Cooling Systems for a Small Wine Room
Your particular wine cellar size, the size of the surrounding open space, and other factors will help to determine which system is best for your needs. Don’t worry about trying to figure things out perfectly, our experts will advise you according to the structure of your space and your particular needs and wants in a wine cellar cooling system.
One of the key factors is efficiency. The unit you choose should suit the area it must cool. If it doesn’t, then it will need to work too hard to cool it, or at the other end of the spectrum, it will be wasting power on vented cold air in order not to over-cool the space. The key is to fit the size and type to the wine cellar space.
Most suits have a standard rear exhaust, with the option to customize it for a top exhaust (ideal for ceiling mounting). Some units will have built in humidity control, helping to remove excess moisture from your wine cellar. The simple to use thermostat keeps your cellar at a consistent temperature that you have full control over. One of the important things to remember is insulation, as if the cold air can escape, then you will use more energy in the unit, and risk not have a constant temperature.
How to Choose a Small Wine Cellar Cooling Unit?
Smaller spaces make wine storage easier to manage. They don’t require you to calculate the heat load of the cellar, or to track it over the cyclical changes in weather and seasons. A small room means a more stable environment with less work to keep it that way.
Steps in selecting the best system for your needs don’t need to be difficult or complicated. We suggest something like this:
- Familiarize yourself with the various sizes, styles, capacities and venting options available to you.
- Self-contained – the evaporator and condensing unit are in the same housing, often installed through the wall.
- Fully ducted self-contained – the unit is installed away from the cellar and the air is ducted to and from the cellar
- Split system – the condensing unit is outside the building or in another area, such as an attic; the evaporator is in the cellar itself; the two halves of the system are connected using a line set.
- Fully ducted split system – both the evaporator unit and the condensing unit are separate and have their own ducts; they are both mounted outside of the cellar
- From these, choose the one(s) that seems to best suit your needs.
- Discuss your choice with one of the experts in order to make sure you have considered all of the factors and clearly know your options and costs.
It is worth considering the noise factor when choosing a system. The self-contained and non-ducted split systems will both generate significant noise within the cellar. If you want or need a quiet cellar environment (for example to facilitate tastings, lectures, or small social events), a fully ducted unit is probably better suited to your situation. They can sometimes be more complicated and require more hassle when it comes to maintenance, but if you want a quieter cellar they are a must.
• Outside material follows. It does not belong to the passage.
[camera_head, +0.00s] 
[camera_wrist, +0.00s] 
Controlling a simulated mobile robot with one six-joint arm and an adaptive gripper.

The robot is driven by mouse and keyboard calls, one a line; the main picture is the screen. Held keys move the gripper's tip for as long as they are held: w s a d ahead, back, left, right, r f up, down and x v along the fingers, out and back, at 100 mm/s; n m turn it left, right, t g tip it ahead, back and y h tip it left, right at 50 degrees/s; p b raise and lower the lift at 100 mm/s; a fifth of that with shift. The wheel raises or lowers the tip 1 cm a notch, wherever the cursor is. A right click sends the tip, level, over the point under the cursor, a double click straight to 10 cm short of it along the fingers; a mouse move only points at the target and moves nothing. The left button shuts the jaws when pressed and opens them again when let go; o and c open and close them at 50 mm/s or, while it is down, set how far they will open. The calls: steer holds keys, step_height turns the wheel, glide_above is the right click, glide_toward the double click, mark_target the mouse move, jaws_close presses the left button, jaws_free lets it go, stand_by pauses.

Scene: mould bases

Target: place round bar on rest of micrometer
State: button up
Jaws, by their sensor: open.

Regular Maintenance and Inspection
Routine, regular inspections are highly recommended for any size of wine cellar. These inspections will not only make sure your wine cooling system is functioning as it should, protecting your investment in the wines themselves, but they will also be able to determine if your wine cooling system is inadvertently cooling down the rest of the building too. This is also a great time to give the unit or cellar a thorough cleaning.
The inspector will use thermal imaging technology to view the conditions of the cellar in detail, and to ensure that the system chosen is working as it should.